NETW 120 Basic Computer Networks
3 cr. hrs.;
2 lecture hours; 2 lab hours per week.
An introductory course in networking for the technical student. Includes basic network hardware, software, troubleshooting, and maintenance.

NETW 125 Cisco I
3 cr. hrs.;
3 lecture hours; 0 lab hours per week.
An introductory Cisco Academy course for persons preparing for the CCNA exam or pursuing the Networking certificate or the Networking track of Computer Specialist degree. Typical subjects involve the OSI model, data links, network addressing, data encapsulation and conversion, IP addresses and subnetting, and functions of the TCP/IP network-layer protocols.

NETW 210 Windows Workstation
3 cr. hrs.;
2 lecture hours; 2 lab hours per week.
This course provides the knowledge and skills necessary to implement, administer, and troubleshoot information systems that incorporate Microsoft Windows Workstation.

NETW 215 Window Server
3 cr. hrs.;
2 lecture hours; 2 lab hours per week.
Prerequisite: COER 112 “C” or better or instructor consent.

This course provides the students with the knowledge and skills necessary to implement, administer, and troubleshoot information systems that incorporate Microsoft Windows® Server.

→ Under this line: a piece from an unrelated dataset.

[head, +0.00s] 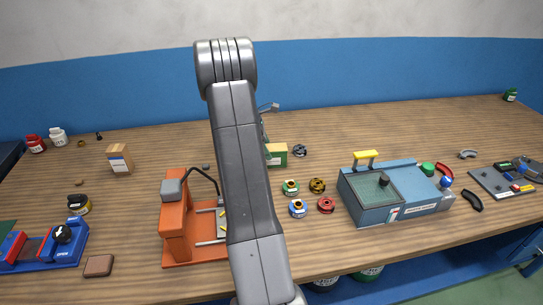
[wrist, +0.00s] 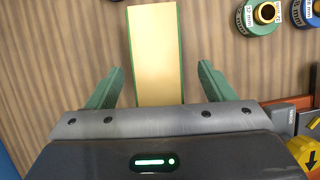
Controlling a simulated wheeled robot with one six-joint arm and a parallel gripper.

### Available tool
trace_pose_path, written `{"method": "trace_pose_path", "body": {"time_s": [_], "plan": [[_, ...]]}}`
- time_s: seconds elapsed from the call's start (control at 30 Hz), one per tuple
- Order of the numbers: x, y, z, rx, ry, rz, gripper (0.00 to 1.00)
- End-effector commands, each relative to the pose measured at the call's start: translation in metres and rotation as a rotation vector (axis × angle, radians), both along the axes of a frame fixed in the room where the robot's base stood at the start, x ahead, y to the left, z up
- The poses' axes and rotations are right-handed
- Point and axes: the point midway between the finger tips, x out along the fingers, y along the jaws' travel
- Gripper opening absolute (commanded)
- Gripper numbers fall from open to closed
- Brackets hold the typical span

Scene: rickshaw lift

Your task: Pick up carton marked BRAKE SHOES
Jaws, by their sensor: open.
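A carton with green sides and a tan top (wrist: 155,45) lies below my gripper (wrist: 154,78) in the wrist view. The two green fingers are open, one on each side of the carton's near part, with gaps between. In the head view a green and tan carton (head: 277,154) shows just right of my arm, which hides its left part. A tan carton with a blue and white label (head: 119,158) stands at the left. The lettering on both cartons is too small to read. My arm largely hides the gripper in the head view.
Several small spools (head: 298,208) lie right of my arm, in front of the green carton. An orange fixture (head: 176,225) stands left of the arm and a blue-grey machine (head: 385,195) stands to the right.

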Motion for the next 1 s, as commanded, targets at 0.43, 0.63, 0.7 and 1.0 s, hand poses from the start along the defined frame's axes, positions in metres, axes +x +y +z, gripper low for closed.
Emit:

NETW 255 Advanced Networking/N+ Prep
3 cr. hrs.;
2 lecture hours; 2 lab hours per week.
Prerequisite: NETW 120 or NETW 125 “C” or better or instructor consent.
A capstone course on computer networking hardware and software, providing hands-on as well as classroom experience, with an emphasis on preparing the student for the Comp TIA Network+ certification exams. Students will take the CompTIA exam as a requirement for course completion.


Gainful Employment

Gainful employment is one important measure that students and parents should pay attention to as they examine colleges and programs. All non-degree programs must be designed to lead to gainful employment in a recognized occupation in order to be deemed eligible for federal student aid. These programs are generally less than 2 years in length and result in a certificate.